◆ **Data segment**:

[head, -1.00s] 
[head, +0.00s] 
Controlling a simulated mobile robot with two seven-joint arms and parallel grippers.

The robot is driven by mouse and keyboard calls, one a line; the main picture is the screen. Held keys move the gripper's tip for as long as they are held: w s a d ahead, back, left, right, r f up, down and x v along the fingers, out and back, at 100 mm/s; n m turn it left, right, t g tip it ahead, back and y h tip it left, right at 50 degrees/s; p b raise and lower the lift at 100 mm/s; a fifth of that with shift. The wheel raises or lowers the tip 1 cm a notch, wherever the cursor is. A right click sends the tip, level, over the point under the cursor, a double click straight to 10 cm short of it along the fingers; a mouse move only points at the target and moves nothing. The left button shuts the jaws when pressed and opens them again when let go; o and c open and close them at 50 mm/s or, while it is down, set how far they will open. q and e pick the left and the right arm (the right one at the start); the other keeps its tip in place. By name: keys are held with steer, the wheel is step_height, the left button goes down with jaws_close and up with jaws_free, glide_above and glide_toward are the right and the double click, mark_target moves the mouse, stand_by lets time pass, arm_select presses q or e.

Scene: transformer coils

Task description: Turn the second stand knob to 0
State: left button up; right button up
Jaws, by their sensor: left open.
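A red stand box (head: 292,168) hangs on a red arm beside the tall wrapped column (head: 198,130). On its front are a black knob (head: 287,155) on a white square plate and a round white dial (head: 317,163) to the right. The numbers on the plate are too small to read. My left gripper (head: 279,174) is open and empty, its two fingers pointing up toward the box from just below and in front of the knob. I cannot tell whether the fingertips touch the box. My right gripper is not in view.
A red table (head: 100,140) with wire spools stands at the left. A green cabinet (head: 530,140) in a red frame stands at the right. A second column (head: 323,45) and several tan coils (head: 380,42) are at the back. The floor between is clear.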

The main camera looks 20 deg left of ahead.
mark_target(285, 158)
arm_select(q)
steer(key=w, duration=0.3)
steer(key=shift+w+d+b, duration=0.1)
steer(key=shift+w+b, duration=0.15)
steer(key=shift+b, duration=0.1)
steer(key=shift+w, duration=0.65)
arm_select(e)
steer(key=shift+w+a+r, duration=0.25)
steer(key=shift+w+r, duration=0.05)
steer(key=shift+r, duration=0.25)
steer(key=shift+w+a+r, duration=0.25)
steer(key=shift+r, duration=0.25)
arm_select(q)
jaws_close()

◆ **Task details**:
Quote the listing word for word from its first line through the line in which "Controlling a simulated" appears.

◆ **Reply to the exercise**:
[head, -1.00s] 
[head, +0.00s] 
Controlling a simulated mobile robot with two seven-joint arms and parallel grippers.

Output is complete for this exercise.